▶ _WHAT THE EXERCISE ASKS_: In the listing below, find every line with the string "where" and pull it out.

▶ _RAW DATA_:
----

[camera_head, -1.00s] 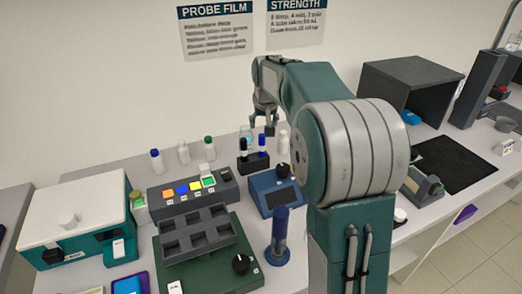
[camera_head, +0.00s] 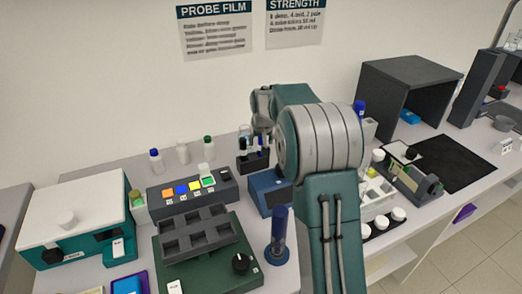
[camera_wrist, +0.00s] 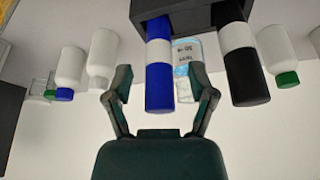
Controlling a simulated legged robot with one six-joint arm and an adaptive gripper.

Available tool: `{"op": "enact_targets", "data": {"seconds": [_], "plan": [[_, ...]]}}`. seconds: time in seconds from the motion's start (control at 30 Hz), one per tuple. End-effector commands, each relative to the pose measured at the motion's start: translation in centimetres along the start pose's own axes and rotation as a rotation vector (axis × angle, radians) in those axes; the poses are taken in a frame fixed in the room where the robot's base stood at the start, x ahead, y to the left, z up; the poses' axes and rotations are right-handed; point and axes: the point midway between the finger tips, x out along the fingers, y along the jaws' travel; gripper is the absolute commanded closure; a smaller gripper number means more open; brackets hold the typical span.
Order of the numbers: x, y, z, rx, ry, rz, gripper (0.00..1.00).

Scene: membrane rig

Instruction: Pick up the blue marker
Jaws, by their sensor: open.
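The blue marker (camera_wrist: 159,75) stands in a dark holder (camera_wrist: 192,14) in the wrist view, with a white band around its middle. My gripper (camera_wrist: 160,72) is open, with one finger on each side of the blue marker and gaps showing between fingers and marker. A black marker (camera_wrist: 245,75) with a white band stands in the same holder, just outside the right finger. In the head view the holder (camera_head: 250,162) is at the back of the bench, and my arm partly hides the markers.
White bottles with blue (camera_wrist: 67,75) and green caps (camera_wrist: 283,55) stand near the holder. A labelled clear container (camera_wrist: 190,65) is behind the markers. A button panel (camera_head: 193,192), a dark rack (camera_head: 200,235) and a blue box (camera_head: 268,190) stand in front.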

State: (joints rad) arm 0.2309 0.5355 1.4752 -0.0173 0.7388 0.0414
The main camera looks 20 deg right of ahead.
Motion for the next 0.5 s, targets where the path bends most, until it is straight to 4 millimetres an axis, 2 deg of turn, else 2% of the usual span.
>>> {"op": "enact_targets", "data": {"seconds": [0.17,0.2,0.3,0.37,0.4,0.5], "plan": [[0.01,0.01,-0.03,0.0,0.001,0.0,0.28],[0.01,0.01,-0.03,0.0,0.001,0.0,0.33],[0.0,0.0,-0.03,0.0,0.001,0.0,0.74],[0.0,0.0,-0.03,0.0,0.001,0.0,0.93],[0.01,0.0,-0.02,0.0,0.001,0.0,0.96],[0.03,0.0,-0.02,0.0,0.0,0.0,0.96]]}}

----

▶ _EXERCISE RESPONSE_:
Available tool: `{"op": "enact_targets", "data": {"seconds": [_], "plan": [[_, ...]]}}`. seconds: time in seconds from the motion's start (control at 30 Hz), one per tuple. End-effector commands, each relative to the pose measured at the motion's start: translation in centimetres along the start pose's own axes and rotation as a rotation vector (axis × angle, radians) in those axes; the poses are taken in a frame fixed in the room where the robot's base stood at the start, x ahead, y to the left, z up; the poses' axes and rotations are right-handed; point and axes: the point midway between the finger tips, x out along the fingers, y along the jaws' travel; gripper is the absolute commanded closure; a smaller gripper number means more open; brackets hold the typical span.
Motion for the next 0.5 s, targets where the path bends most, until it is straight to 4 millimetres an axis, 2 deg of turn, else 2% of the usual span.

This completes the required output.